Гоголь — В. А. Жуковскому, в 1840 г., из Москвы. Письма, II, 30.
Приблизительно в это время Гоголем отделаны ‘Тяжба’ и ‘Лакейская’.
А. И. Кирпичников. Хронолог. канва, 39. {262}
Скажи от меня Гоголю, что я так люблю его, и как поэта, и как человека, что те немногие минуты, в которые я встречался с ним в Питере, были для меня отрадою и отдыхом. В самом деле, мне даже не хотелось и говорить с ним, но его присутствие давало полноту моей душе, и в ту субботу, как я не увидел его у Одоевского, мне было душно среди этих лиц и пустынно среди множества.

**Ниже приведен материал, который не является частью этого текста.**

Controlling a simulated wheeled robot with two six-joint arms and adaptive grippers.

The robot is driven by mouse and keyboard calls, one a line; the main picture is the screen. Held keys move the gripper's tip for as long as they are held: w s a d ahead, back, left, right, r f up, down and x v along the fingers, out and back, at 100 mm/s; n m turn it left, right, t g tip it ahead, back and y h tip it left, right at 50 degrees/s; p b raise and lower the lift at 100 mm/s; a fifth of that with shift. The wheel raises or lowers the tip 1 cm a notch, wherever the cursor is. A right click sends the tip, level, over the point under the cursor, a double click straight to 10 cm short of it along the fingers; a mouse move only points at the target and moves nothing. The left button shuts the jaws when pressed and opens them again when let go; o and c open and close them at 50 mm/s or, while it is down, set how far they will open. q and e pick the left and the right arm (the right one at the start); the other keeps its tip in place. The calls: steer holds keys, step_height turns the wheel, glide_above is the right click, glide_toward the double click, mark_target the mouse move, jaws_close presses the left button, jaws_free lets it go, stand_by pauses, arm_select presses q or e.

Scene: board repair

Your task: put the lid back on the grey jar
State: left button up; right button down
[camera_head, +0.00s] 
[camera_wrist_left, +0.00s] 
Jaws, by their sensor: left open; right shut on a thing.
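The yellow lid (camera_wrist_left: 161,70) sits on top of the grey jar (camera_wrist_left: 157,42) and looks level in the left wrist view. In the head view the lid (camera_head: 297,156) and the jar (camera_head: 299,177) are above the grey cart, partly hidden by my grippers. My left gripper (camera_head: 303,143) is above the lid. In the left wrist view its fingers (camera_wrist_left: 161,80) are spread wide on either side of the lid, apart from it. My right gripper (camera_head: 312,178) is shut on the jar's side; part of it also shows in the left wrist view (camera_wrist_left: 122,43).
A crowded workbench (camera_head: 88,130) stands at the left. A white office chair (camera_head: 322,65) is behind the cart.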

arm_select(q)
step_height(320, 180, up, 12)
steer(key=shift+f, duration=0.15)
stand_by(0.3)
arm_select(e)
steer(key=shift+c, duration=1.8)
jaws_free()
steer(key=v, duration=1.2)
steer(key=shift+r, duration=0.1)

В. Г. Белинский — К. С. Аксакову, 10 янв. 1840 г., из Петербурга. Белинский. Письма. Спб. 1914. Т. II, стр. 25.
Мертвящий гнет низкого, пошлого, внешнего лежит теперь на раменах моих. О, выгони меня, ради бога и всего святого, вон в Рим, да отдохнет душа моя! Скорее, скорее! Я погибну. Еще, может быть, возможно для меня освежение. Не может быть, чтобы я совсем умер, чтобы все возвышенное застыло в груди моей без вызова. Спаси меня и выгони вон скорее, хотя бы даже и сам просил тебя повременить и обождать.
Гоголь — М. П. Погодину (который в это время был в Петербурге), 25 янв. 1840 г., из Москвы. Письма, II, 32.
Гоголь в большом затруднении с сестрами. Нужно поместить их, а он горд, и в России талант его дохнет. Добрая Свербеева хлопочет, но придется приняться за Муравьеву.
А. И. Тургенев — кн. П. А. Вяземскому, 19 февр. 1840 г., из Москвы. Остаф. архив, IV, 88.
Гоголь здесь очень в тонком за сестер: не знает, что делать с ними, и в Москве ему не пишется. Хлопочет об их размещении по добрым людям, но жаль, что все одни и те же: Муравьева, да Муравьева, а у ней и без того пансион сирот.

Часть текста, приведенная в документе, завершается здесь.